Дети бесхитростны. Вернее, хитры, но и хитрость их чиста. Тянет к детям. Мне хорошо с дочкой, хочется еще ребенка? Неужели обреченность взрослости не во влиянии на жизнь и не в сохранении (продлении) чистоты, а в выживании, самоутверждении, которое есть эгоизм, притяжение мира и себя?

“Темно и вяло” пишу. Разве дело мое писать вообще? Что мое дело, кроме первого — счастья ближних?

Доказать примером (образом) нужность или ненужность чего-то? Но любое надстроечное определяется экономикой, неподвластной никому, кроме всех.

Угадать, в чем нерв эпохи? Но я чувствую кровью, во-первых; во-вторых, мог бы родиться раньше, когда и слова-то “нерв” не было или позже, когда его не будет.

 

15/XII. Вчера перед сном Катя: “Ты почему не стал писателем? Писал бы сказки, как хорошо”. — “Это трудно, Катюша”. — “Ты бы учился, читал много-много сказок”. — “Я постараюсь, Катя. А ты веришь, что я буду писателем?” — “Верю”.

Почему-то очень важно, чтоб дочка верила. Купили телевизор в кредит. Надя смотрела, мы с Катей лежали. Теплые, милые руки дочки. Было уже поздно (для Кати). Катя говорит мне шепотом: “Папа, давай так тихо говорить, как лежат волосы”.

Вот это “так тихо, как лежат волосы” удивительно. Когда-то она (Катя) говорила: “Я тебя, папа, люблю сильнее ветра”. Откуда?

Из наших глубин эта восточная, древнеславянская поэзия?

Ночью обыкновенный муторный сон: петля из проволоки, нависающая над толпой, и этой петлей выдергиваются люди.

Бабушка (ей под 80) видела сон: из холодильника выползли (вышли) две змеи: серая и черная.

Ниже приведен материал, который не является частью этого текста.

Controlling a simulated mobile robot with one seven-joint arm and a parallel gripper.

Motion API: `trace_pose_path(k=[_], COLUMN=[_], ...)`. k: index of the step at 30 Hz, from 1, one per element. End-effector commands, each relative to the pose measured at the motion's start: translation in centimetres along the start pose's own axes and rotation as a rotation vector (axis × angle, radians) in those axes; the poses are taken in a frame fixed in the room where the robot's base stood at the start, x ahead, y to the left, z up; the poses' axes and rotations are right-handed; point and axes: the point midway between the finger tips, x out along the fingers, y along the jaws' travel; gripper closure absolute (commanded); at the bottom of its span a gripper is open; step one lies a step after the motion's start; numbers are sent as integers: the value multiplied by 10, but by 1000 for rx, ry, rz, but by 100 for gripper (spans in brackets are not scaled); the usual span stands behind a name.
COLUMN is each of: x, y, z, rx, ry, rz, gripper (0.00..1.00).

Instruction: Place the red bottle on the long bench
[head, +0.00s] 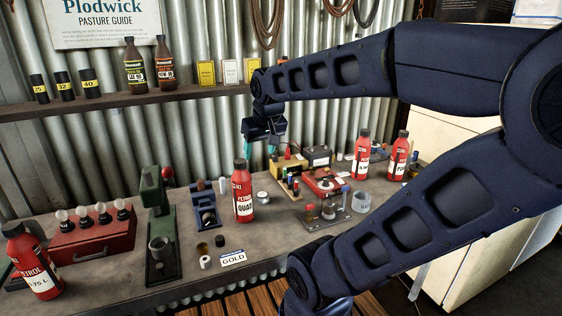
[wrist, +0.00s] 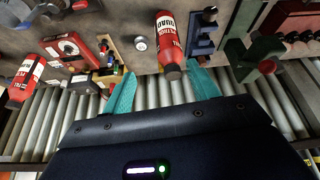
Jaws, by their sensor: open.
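A red bottle (head: 243,199) with a black cap and a white "PETROL QUAD" label stands upright on the middle of the long grey bench (head: 105,268). Other similar red bottles stand at the bench's front left (head: 32,262) and towards its right end, where there are a pair (head: 361,158) (head: 400,158). My gripper (head: 260,150) is open and empty, above and behind the middle bottle near the corrugated wall. In the wrist view this bottle (wrist: 168,38) appears between the spread teal fingers (wrist: 165,78), beyond their tips.
A dark green press (head: 160,235), a red box with bulbs (head: 92,238) and a blue vice (head: 206,212) stand left of the middle bottle. A red stove-like device (head: 322,183) and small tools crowd its right. A shelf (head: 130,103) hangs above.

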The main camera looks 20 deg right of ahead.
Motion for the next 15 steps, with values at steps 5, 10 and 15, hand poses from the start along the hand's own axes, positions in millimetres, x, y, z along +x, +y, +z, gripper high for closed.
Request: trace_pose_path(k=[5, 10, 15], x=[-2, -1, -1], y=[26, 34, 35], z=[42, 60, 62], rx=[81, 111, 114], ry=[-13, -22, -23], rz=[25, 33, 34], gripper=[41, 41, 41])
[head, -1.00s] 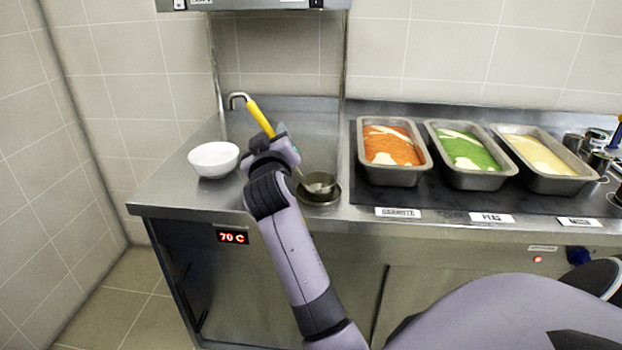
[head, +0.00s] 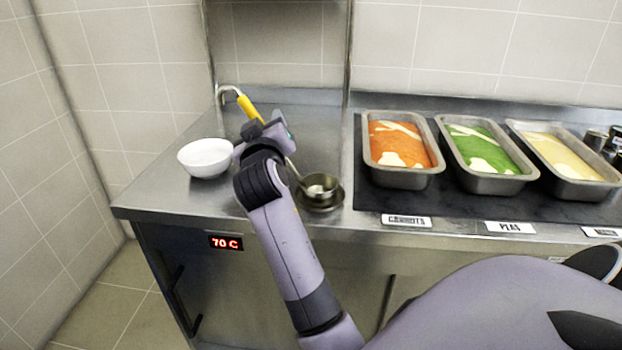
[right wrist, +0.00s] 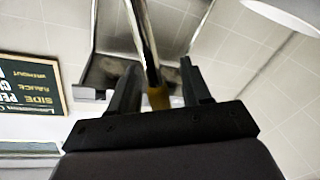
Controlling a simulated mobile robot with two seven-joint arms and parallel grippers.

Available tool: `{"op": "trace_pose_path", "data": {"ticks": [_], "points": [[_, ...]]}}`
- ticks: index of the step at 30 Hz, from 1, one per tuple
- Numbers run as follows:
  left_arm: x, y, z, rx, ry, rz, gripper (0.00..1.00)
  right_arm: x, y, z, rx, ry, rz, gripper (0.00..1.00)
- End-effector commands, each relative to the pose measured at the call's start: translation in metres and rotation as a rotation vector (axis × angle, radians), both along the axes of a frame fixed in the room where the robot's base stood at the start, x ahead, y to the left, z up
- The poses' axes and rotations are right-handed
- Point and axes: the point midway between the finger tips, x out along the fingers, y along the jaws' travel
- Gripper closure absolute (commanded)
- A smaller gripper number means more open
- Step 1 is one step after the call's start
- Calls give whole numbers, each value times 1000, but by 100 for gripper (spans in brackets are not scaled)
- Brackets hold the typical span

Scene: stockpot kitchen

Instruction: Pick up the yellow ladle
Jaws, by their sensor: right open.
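The yellow ladle (head: 249,108) leans with its yellow grip and hooked metal end up, and its bowl end in a small round metal pot (head: 322,203) on the steel counter. My right gripper (head: 270,128) is at the handle and hides its middle part in the head view. In the right wrist view, my right gripper (right wrist: 158,80) is open, with the ladle's handle (right wrist: 158,97) showing between its two fingers. I cannot tell whether a finger touches it. My left gripper is not in view.
A white bowl (head: 206,158) stands just left of my right gripper. Three metal pans of orange (head: 366,165), green (head: 447,165) and cream food (head: 590,193) line the counter to the right. A tiled wall is behind. The counter's left corner is clear.

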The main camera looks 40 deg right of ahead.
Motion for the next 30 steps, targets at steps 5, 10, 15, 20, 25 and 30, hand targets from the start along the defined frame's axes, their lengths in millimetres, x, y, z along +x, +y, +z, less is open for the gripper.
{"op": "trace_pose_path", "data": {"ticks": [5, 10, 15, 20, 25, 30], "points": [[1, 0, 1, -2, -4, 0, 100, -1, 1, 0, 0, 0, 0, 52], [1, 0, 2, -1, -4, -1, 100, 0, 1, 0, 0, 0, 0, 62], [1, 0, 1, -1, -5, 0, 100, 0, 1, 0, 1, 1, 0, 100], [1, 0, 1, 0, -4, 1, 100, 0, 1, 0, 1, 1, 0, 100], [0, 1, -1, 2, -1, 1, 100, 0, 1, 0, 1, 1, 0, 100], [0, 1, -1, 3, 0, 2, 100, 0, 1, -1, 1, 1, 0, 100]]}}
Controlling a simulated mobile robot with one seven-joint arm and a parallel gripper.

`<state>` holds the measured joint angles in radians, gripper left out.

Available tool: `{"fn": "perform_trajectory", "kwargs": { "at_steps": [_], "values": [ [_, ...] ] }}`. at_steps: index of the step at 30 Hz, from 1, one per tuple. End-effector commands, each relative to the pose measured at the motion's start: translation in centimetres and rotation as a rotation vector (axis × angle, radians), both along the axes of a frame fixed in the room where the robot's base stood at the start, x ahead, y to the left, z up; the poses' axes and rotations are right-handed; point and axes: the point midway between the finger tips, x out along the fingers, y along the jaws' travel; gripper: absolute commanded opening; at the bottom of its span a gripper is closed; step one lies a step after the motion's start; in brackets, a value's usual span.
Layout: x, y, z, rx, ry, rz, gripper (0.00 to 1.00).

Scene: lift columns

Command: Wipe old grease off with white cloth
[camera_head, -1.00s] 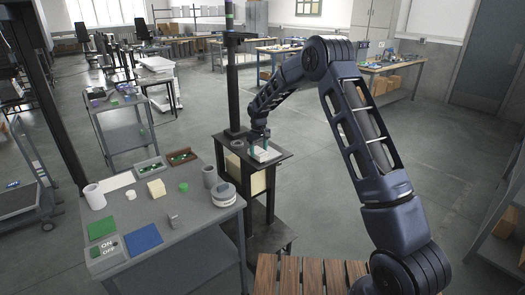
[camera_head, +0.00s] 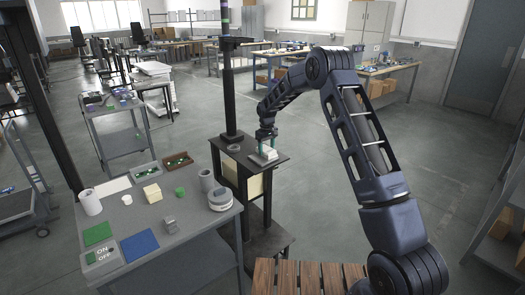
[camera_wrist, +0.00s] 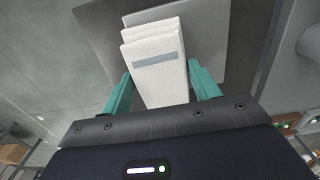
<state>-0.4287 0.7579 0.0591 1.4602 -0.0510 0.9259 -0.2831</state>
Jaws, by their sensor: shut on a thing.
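My gripper (camera_head: 267,146) is at the small dark platform (camera_head: 276,160) on the lift column (camera_head: 231,80). In the wrist view, its teal fingers (camera_wrist: 160,92) stand on either side of a folded white cloth (camera_wrist: 156,65) with a grey band and are shut on it. In the head view the white cloth (camera_head: 263,155) shows below the fingers, over a light grey plate on the platform. I cannot tell whether the cloth touches the surface. No grease is clearly visible; the cloth and gripper hide part of the platform.
A wooden slatted surface (camera_head: 305,277) is at the bottom. Open floor lies right of the column.

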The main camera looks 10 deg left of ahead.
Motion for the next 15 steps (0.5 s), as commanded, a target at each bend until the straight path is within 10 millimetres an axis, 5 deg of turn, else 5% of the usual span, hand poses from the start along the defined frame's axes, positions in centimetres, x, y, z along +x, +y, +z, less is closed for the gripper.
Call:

Бабушка костылем (?!) изрубила их на куски, стала сметать веником на совок. Куски расползались. Легко ли? А бабушка нормальная, при всех человеческих признаках здравого мышления.

Вечер. Ощущение “как будто что потеряно, как будто что ищу”, хотя вроде все идет, как шло. Не пишу, ежедень на службе. Получил сегодня сигнал “Большой руды”, моей первой серьезной редакторской книжки. Проспекты, буклеты не в счет.

Был после обеда у Валерки на заводе. Сижу просто у верстака, гляжу. Баночница одна (у нее волдырь на правой руке от катальника и гладилки) 1,5 часа на дорогу в один конец тратит. Так привязалась к заводу, к стеклу. Стеклодув один 32 года дует, последний год перед пенсией. “Ему выгонять надо заработок, да уж плох, много не сделает”.

Верстак — это помост перед печью.

 

Какая-то усталость, ничтожные мысли. Диас Валеев унес мои пьесы, не принятые в Казани, в Ермоловский. Уже и “дай-то Бог” не пишу.

Сплю помногу, но плохо. Плохие сны.

Может, еще и оттого, что в “Молодой гвардии” отринули повесть в монологах.

 

21/XII. Некуда деться, негде работать.

 

23/XII. А все-таки вчера поработал! Сидел в школе, в отдельном классе. Пока не шла повесть, листал хрестоматию для V класса. “Кавказский пленник”. Неужели никто не заметил, что у отца Дины “черные светлые” глаза? И у Дины тоже “черные светлые, как у отца, глаза”. Что это? Формальные поиски? Что вообще глаза у Толстого? Анна чувствует, как в темноте блестят у нее глаза, здесь же “мокрая смородина” Катюши.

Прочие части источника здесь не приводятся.